“The structure was deteriorated beyond repair and had been leaking enough to also affect the wood batten nailers,” says architect Chas Schreckenberger, AIA and principal of Braun & Steidl Architects. “Because this was a historic structure, our first choice was to replicate the original slate. When costs wouldn’t allow that, we investigated more economical slate alternatives.
“After reviewing all our choices it was easy to make the selection of a DaVinci Roofscapes Single-Width composite slate roof. The appearance of the synthetic slate, its composition, affordability and durability made it the obvious choice for this project.”
The next step required gaining approval on the roofing choice by the city of Green and the Ohio Historic Preservation Office (which awarded a grant to finance the roof’s replacement). Once given, the project started. Christian & Sons Inc. was brought in to replace the rotting timbers, and Absolute Roofing started the roof installation.
“The DaVinci slate tiles we specified enabled us to retain the historic character of the barn, even to the point of recreating the large ‘1883’ date on the roof,” says Schreckenberger. “The final outcome exceeded our expectations and everyone involved is happy with the results.”
The challenge of recreating the 1883 date on the roof, plus detailing the entire roofing job for the Hartong barn, required collaboration between the team at Absolute Roofing and Construction Inc. and Braun & Steidl Architects. Started in the spring of 2016, from start to finish, the roof frame reconstruction and tile installation took about six months.

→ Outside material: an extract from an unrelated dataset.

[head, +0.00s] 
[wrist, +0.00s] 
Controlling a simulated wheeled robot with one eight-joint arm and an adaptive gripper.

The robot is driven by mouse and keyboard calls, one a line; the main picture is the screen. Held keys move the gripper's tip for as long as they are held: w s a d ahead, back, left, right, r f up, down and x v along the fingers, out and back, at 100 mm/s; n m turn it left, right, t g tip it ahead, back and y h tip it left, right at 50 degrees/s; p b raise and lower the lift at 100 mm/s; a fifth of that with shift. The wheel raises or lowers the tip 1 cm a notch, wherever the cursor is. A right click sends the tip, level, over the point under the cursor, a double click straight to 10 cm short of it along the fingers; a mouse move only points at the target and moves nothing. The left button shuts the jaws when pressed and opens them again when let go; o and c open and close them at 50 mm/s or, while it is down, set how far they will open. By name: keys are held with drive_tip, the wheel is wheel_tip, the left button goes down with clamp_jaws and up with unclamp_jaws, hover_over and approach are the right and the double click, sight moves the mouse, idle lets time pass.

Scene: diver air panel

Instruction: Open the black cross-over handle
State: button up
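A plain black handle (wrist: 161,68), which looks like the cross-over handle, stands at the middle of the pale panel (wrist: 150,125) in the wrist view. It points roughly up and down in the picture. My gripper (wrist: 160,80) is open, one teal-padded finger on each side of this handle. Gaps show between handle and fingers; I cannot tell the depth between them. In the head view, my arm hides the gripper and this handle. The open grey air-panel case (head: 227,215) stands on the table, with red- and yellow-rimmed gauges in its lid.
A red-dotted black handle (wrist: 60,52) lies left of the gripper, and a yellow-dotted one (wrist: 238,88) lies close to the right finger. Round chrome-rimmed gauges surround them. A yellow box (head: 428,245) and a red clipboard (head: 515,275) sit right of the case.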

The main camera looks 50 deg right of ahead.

“There were two significant challenges in this project,” says Chris Kamis, president of Absolute Roofing and Construction Inc. “First, we were working alongside the framing team to make sure the structure was secure and ready for the roof installation. Second, we had to configure the 1883 date carefully.
“The DaVinci product was different in dimension from the original slate, so it took several layouts to recreate the date. The original date on the roof had been faded, so we had some guidelines. In the end, the roof looks terrific with the 1883 date in Evergreen tile colors showing up against the Slate Black tile background.”
The completed roof project received the Contractor of the Year Award from the National Association of the Remodeling Industry in 2016 in the commercial specialty category.
Reflective of the Pennsylvania German heritage of the Hartong family and the community in the 1880s, the 45-foot by 90-foot timber-framed barn rests on a tooled sandstone foundation. Finished with vertical wood boards, the barn is owned by the city of Green and is part of the Levi J. Hartong homestead that includes a farmhouse, summer kitchen, milk house and other out buildings.
“The city purchased the property more than a decade ago and it was placed on the National Register of Historic Places in 2007,” says Sarah Haring, community development administrator for the city of Green in Ohio. “It’s located in the city of Green’s Southgate Park and since that time, the Summit County Mounted Unit has stabled their horses at the barn.
“The farmstead represents patterns in agriculture and architecture from the 19th century in our area. We’re excited to have the new roof overhead that replicates what we believe the original roof looked like in 1883. The finished product is stunning and everyone, including visitors to the farmstead, are impressed with the look of the roof.”